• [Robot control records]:
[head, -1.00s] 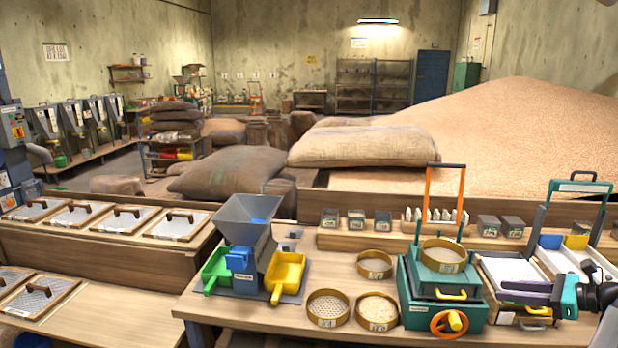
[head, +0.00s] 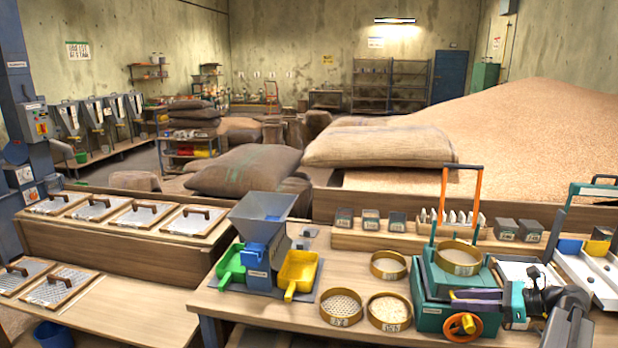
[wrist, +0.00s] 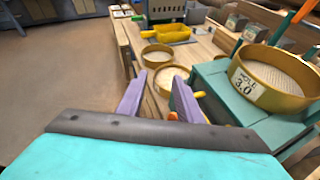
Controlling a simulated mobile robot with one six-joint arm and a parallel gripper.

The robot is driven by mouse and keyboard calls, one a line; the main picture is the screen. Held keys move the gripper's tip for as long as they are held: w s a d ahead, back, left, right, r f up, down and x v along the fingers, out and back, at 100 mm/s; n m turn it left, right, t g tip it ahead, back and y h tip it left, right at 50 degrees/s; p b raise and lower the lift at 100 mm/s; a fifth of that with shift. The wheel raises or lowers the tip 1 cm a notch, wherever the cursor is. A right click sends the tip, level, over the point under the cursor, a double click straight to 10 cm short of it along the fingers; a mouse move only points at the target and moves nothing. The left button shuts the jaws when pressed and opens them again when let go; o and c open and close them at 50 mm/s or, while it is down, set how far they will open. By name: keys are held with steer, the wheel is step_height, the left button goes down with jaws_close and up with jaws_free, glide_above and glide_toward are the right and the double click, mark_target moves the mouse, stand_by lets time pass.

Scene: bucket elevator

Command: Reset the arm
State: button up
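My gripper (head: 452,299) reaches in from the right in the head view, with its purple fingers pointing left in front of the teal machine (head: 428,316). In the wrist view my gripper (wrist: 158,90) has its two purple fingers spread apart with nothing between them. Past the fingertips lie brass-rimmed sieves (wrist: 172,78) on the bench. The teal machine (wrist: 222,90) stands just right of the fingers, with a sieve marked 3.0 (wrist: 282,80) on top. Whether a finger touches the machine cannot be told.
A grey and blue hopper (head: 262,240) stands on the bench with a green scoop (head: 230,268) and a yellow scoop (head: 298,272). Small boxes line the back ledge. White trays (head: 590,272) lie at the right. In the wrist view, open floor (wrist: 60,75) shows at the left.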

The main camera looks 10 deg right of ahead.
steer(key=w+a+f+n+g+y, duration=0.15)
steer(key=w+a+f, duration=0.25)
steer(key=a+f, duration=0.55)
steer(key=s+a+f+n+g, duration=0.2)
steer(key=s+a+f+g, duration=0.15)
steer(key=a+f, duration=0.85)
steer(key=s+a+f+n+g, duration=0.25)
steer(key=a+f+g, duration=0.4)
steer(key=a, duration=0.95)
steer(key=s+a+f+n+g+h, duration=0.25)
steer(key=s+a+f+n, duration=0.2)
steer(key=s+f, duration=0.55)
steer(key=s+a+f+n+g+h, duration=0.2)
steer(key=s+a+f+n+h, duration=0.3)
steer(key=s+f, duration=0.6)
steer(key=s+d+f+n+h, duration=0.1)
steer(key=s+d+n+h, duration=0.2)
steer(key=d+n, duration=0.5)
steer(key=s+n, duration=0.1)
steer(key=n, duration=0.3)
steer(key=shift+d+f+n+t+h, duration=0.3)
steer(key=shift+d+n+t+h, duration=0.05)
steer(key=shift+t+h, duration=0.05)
* * *
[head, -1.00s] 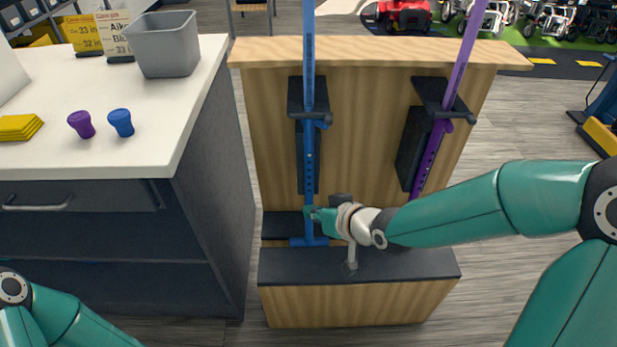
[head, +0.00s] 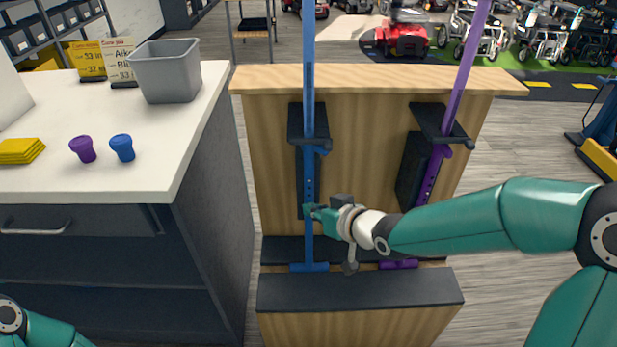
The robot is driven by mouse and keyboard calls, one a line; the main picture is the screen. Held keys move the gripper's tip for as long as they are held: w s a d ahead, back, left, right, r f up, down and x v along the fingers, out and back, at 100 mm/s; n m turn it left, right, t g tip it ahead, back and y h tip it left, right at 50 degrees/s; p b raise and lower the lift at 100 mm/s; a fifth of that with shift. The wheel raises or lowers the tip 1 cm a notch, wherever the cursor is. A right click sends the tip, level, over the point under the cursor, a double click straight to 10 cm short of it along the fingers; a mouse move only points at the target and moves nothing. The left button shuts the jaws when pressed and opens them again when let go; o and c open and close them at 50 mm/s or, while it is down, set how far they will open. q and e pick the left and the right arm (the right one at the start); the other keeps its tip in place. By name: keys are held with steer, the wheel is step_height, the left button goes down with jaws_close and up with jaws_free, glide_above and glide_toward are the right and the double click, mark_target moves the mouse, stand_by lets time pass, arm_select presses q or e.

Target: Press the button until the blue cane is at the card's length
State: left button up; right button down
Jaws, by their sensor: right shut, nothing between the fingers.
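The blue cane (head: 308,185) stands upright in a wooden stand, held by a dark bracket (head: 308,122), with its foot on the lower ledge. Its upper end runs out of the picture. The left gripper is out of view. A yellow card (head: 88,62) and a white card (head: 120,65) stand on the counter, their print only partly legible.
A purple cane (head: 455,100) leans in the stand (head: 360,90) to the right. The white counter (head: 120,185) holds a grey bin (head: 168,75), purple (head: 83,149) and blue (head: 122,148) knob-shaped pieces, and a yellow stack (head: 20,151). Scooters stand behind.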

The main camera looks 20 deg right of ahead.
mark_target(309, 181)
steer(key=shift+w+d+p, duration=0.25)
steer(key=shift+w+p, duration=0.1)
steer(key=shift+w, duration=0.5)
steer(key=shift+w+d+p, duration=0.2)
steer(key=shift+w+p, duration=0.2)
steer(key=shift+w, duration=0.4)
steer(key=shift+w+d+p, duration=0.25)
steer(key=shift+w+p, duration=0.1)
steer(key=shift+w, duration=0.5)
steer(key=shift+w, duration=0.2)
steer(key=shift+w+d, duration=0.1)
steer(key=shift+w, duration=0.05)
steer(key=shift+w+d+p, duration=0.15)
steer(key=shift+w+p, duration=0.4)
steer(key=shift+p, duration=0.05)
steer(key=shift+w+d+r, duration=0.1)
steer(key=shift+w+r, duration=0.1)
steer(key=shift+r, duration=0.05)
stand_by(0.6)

• [Work to do]: Transcribe, exactly and exclusively, the run of lines that opens with the line bearing "lets time pass." and closes with the line bearing "Command: Reset the arm".

• [Task solution]:
The robot is driven by mouse and keyboard calls, one a line; the main picture is the screen. Held keys move the gripper's tip for as long as they are held: w s a d ahead, back, left, right, r f up, down and x v along the fingers, out and back, at 100 mm/s; n m turn it left, right, t g tip it ahead, back and y h tip it left, right at 50 degrees/s; p b raise and lower the lift at 100 mm/s; a fifth of that with shift. The wheel raises or lowers the tip 1 cm a notch, wherever the cursor is. A right click sends the tip, level, over the point under the cursor, a double click straight to 10 cm short of it along the fingers; a mouse move only points at the target and moves nothing. The left button shuts the jaws when pressed and opens them again when let go; o and c open and close them at 50 mm/s or, while it is down, set how far they will open. By name: keys are held with steer, the wheel is step_height, the left button goes down with jaws_close and up with jaws_free, glide_above and glide_toward are the right and the double click, mark_target moves the mouse, stand_by lets time pass.

Scene: bucket elevator

Command: Reset the arm

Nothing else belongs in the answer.